Art Collecting as an Investment

Fluorescent Perspex Crowd CollectionMost of us like to save or invest in one way or another if we can. While there are lots of ways of accumulating money based on wise investments, from stock and commodities trading through to investing in the property market, one of the most satisfying ways of making an investment is in buying something you love that you know will appreciate in value, whether it is sports memorabilia, vintage cars, or, of course, art.

But what are the advantages and disadvantages of art collecting as an investment compared with other ways of investing your capital?

Pro: You Can Enjoy your Art While It Is Gaining Value
While savings accounts and holding good stocks can give you a good return, they don’t really do anything while you are holding on to them. As long as you take good care of your art, it gives you something you can enjoy while it is growing in value, making your home look beautiful and allowing you to reap immediate benefits from your investment.

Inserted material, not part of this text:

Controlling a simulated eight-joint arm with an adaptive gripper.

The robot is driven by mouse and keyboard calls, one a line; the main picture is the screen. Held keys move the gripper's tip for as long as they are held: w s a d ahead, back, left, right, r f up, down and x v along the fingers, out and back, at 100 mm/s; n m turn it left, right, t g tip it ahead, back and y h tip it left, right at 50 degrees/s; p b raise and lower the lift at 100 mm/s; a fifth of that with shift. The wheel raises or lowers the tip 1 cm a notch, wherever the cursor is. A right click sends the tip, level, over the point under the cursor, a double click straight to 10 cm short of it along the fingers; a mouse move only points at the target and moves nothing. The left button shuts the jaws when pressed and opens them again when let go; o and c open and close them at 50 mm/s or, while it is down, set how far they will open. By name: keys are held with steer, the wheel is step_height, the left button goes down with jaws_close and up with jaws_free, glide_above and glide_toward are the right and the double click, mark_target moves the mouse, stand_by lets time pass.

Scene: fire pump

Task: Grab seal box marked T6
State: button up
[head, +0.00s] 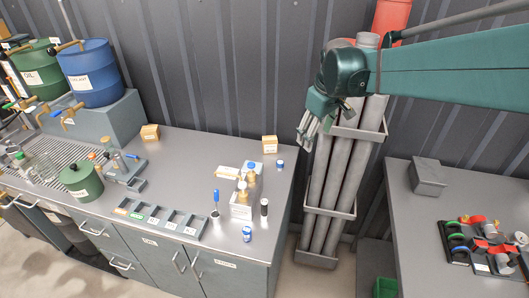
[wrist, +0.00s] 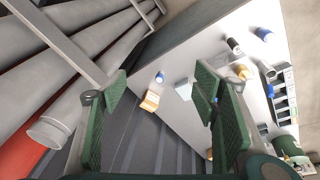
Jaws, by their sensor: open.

While other investments can also do this, like property, cars and antiques, since art is purely decorative it won’t require as much maintenance and can be on the whole simply enjoyed until such time as you want to sell it and reap the profits.

Con: It Can Be Hard to Part With
While selling shares rarely involves much emotional attachment, selling pieces from your art collection can be a lot harder, as you chose them based on your taste and have enjoyed having them around. However, if they are purchased as an investment rather than because you want the piece to keep for life, then you have to be willing to sell when it has appreciated to a satisfactory amount.

Pro: It Can Be Fun to Buy
Buying art pieces at a frenetic auction or beautiful gallery is certainly a more exciting experience than putting money in an ISA, and you can learn a lot about art and discover interesting works as you invest.

Con: You Need to Know What You Are Doing
Of course, you do need to have some good knowledge of art to ensure you are getting a good price and the pieces you buy will actually grow in value. If you are already knowledgeable or are interested in learning, however, this isn’t so much a drawback as an obstacle you can overcome with research.

Pro: Art Can Gain in Value Significantly
If you choose well, your art investments can offer a better return than many other kinds of investments, unless you are lucky enough to stumble upon a really hot stock while it is cheap.

Con: It Can Be a Longer Process to Get the Money from Your Investment
If you trade in stocks and shares or currencies, you can sell them pretty much instantly to get your cash back if you need it in a tight spot. With art, as with other physical investments like houses and cars, you have a longer process to sell them and get your money, unless you are willing to take less than they are worth, so it is not an ideal investment for those investing in case they fall on hard times.

Con: Insurance
As a final consideration, bear in mind that an art collection will need to be insured, and this can add to the amount you have to actually invest to own the pieces for as long as you choose to.

As you can see, there are a lot of things to consider when deciding whether art is the best investment for you. However, if you are passionate about collecting art, then you can certainly find it rewarding and profitable.